■ Data section
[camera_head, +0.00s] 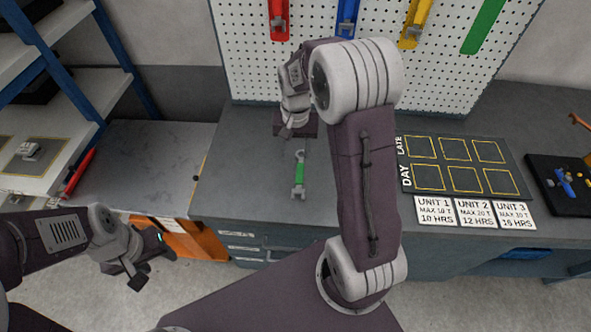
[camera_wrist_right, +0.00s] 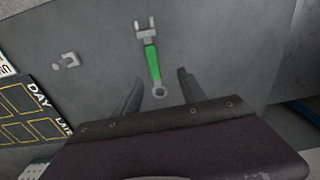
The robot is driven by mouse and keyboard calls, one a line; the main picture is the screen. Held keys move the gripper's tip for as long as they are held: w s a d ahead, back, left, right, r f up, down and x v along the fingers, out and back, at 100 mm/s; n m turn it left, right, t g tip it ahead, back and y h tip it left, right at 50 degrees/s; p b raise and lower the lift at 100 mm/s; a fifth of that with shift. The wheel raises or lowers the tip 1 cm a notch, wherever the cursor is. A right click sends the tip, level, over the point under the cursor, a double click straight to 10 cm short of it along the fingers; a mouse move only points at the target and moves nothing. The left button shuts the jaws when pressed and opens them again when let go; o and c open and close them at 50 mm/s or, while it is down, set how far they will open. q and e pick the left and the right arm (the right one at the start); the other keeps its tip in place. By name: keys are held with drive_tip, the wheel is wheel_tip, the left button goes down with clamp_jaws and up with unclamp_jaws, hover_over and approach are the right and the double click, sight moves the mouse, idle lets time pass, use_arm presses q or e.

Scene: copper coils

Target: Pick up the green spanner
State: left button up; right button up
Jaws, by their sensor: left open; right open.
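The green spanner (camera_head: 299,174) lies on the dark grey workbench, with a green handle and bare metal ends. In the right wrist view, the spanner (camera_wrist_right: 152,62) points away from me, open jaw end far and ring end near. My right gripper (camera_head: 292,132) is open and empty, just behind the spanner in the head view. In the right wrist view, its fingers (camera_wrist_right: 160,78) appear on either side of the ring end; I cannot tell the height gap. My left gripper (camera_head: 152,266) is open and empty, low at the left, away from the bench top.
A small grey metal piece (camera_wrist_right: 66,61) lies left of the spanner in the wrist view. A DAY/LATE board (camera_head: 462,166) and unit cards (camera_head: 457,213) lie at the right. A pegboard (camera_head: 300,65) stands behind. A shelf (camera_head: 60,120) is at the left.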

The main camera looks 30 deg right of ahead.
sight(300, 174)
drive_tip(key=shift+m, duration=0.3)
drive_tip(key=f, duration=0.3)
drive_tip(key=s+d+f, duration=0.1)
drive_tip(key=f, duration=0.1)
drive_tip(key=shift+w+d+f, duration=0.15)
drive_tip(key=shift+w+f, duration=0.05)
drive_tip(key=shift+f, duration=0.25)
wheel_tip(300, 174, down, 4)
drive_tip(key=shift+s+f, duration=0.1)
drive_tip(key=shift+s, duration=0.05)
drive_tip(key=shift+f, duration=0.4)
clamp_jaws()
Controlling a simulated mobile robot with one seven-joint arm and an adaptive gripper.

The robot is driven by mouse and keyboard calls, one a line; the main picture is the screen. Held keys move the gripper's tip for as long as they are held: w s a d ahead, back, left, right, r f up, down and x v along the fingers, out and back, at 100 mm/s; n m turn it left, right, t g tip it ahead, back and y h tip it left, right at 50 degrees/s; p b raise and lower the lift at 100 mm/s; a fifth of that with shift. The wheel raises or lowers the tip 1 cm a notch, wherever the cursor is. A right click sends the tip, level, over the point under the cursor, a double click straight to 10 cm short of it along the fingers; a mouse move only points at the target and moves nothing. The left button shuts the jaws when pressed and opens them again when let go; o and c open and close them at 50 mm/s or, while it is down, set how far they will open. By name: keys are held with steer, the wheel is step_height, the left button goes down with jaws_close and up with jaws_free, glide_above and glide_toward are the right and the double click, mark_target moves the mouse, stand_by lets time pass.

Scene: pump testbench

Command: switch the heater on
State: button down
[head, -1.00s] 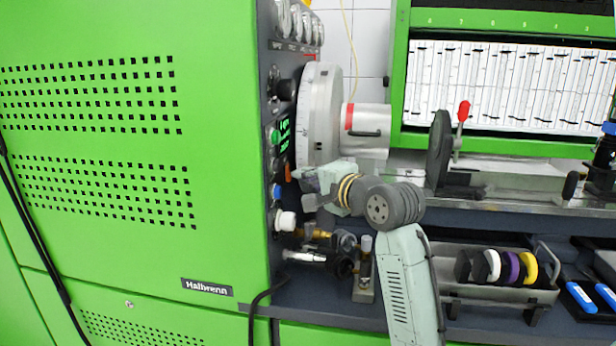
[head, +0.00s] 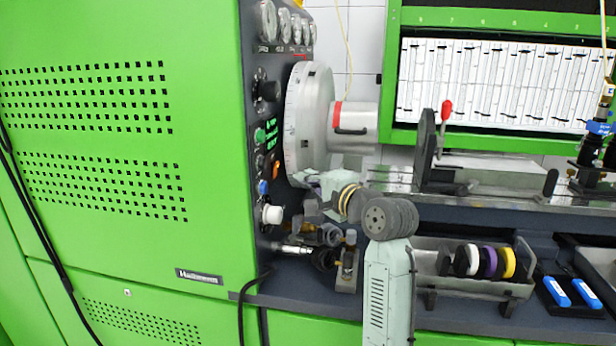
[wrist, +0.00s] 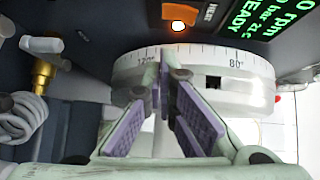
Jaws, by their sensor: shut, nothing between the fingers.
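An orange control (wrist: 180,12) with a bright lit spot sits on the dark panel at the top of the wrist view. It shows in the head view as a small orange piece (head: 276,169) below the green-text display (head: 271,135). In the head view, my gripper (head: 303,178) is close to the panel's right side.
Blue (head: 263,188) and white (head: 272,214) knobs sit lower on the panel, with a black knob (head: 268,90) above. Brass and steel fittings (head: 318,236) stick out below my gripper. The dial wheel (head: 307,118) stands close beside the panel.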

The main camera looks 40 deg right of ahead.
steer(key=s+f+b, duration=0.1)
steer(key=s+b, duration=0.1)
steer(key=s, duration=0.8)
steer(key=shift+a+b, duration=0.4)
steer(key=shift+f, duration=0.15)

■ Stated task
Reproduce the entries exactly. Do not carry over any picture.

■ Final answer
[camera_head, +0.00s] 
[camera_wrist_right, +0.00s] 
The robot is driven by mouse and keyboard calls, one a line; the main picture is the screen. Held keys move the gripper's tip for as long as they are held: w s a d ahead, back, left, right, r f up, down and x v along the fingers, out and back, at 100 mm/s; n m turn it left, right, t g tip it ahead, back and y h tip it left, right at 50 degrees/s; p b raise and lower the lift at 100 mm/s; a fifth of that with shift. The wheel raises or lowers the tip 1 cm a notch, wherever the cursor is. A right click sends the tip, level, over the point under the cursor, a double click straight to 10 cm short of it along the fingers; a mouse move only points at the target and moves nothing. The left button shuts the jaws when pressed and opens them again when let go; o and c open and close them at 50 mm/s or, while it is down, set how far they will open. q and e pick the left and the right arm (the right one at the start); the other keeps its tip in place. By name: keys are held with drive_tip, the wheel is wheel_tip, the left button goes down with clamp_jaws and up with unclamp_jaws, hover_over and approach are the right and the double click, sight moves the mouse, idle lets time pass, use_arm presses q or e.

Scene: copper coils

Target: Pick up the green spanner
State: left button up; right button up
Jaws, by their sensor: left open; right open.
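The green spanner (camera_head: 299,174) lies on the dark grey workbench, with a green handle and bare metal ends. In the right wrist view, the spanner (camera_wrist_right: 152,62) points away from me, open jaw end far and ring end near. My right gripper (camera_head: 292,132) is open and empty, just behind the spanner in the head view. In the right wrist view, its fingers (camera_wrist_right: 160,78) appear on either side of the ring end; I cannot tell the height gap. My left gripper (camera_head: 152,266) is open and empty, low at the left, away from the bench top.
A small grey metal piece (camera_wrist_right: 66,61) lies left of the spanner in the wrist view. A DAY/LATE board (camera_head: 462,166) and unit cards (camera_head: 457,213) lie at the right. A pegboard (camera_head: 300,65) stands behind. A shelf (camera_head: 60,120) is at the left.

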The main camera looks 30 deg right of ahead.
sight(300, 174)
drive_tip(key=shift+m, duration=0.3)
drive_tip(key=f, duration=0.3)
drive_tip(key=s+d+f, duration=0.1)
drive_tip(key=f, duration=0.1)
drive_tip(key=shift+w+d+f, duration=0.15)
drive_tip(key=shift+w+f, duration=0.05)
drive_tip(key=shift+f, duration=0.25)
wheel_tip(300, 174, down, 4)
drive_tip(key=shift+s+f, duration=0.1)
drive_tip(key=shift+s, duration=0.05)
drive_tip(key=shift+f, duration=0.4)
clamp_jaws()
Controlling a simulated mobile robot with one seven-joint arm and an adaptive gripper.

The robot is driven by mouse and keyboard calls, one a line; the main picture is the screen. Held keys move the gripper's tip for as long as they are held: w s a d ahead, back, left, right, r f up, down and x v along the fingers, out and back, at 100 mm/s; n m turn it left, right, t g tip it ahead, back and y h tip it left, right at 50 degrees/s; p b raise and lower the lift at 100 mm/s; a fifth of that with shift. The wheel raises or lowers the tip 1 cm a notch, wherever the cursor is. A right click sends the tip, level, over the point under the cursor, a double click straight to 10 cm short of it along the fingers; a mouse move only points at the target and moves nothing. The left button shuts the jaws when pressed and opens them again when let go; o and c open and close them at 50 mm/s or, while it is down, set how far they will open. By name: keys are held with steer, the wheel is step_height, the left button goes down with jaws_close and up with jaws_free, glide_above and glide_toward are the right and the double click, mark_target moves the mouse, stand_by lets time pass.

Scene: pump testbench

Command: switch the heater on
State: button down
[head, -1.00s] 
[head, +0.00s] 
[wrist, +0.00s] 
Jaws, by their sensor: shut, nothing between the fingers.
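An orange control (wrist: 180,12) with a bright lit spot sits on the dark panel at the top of the wrist view. It shows in the head view as a small orange piece (head: 276,169) below the green-text display (head: 271,135). In the head view, my gripper (head: 303,178) is close to the panel's right side.
Blue (head: 263,188) and white (head: 272,214) knobs sit lower on the panel, with a black knob (head: 268,90) above. Brass and steel fittings (head: 318,236) stick out below my gripper. The dial wheel (head: 307,118) stands close beside the panel.

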The main camera looks 40 deg right of ahead.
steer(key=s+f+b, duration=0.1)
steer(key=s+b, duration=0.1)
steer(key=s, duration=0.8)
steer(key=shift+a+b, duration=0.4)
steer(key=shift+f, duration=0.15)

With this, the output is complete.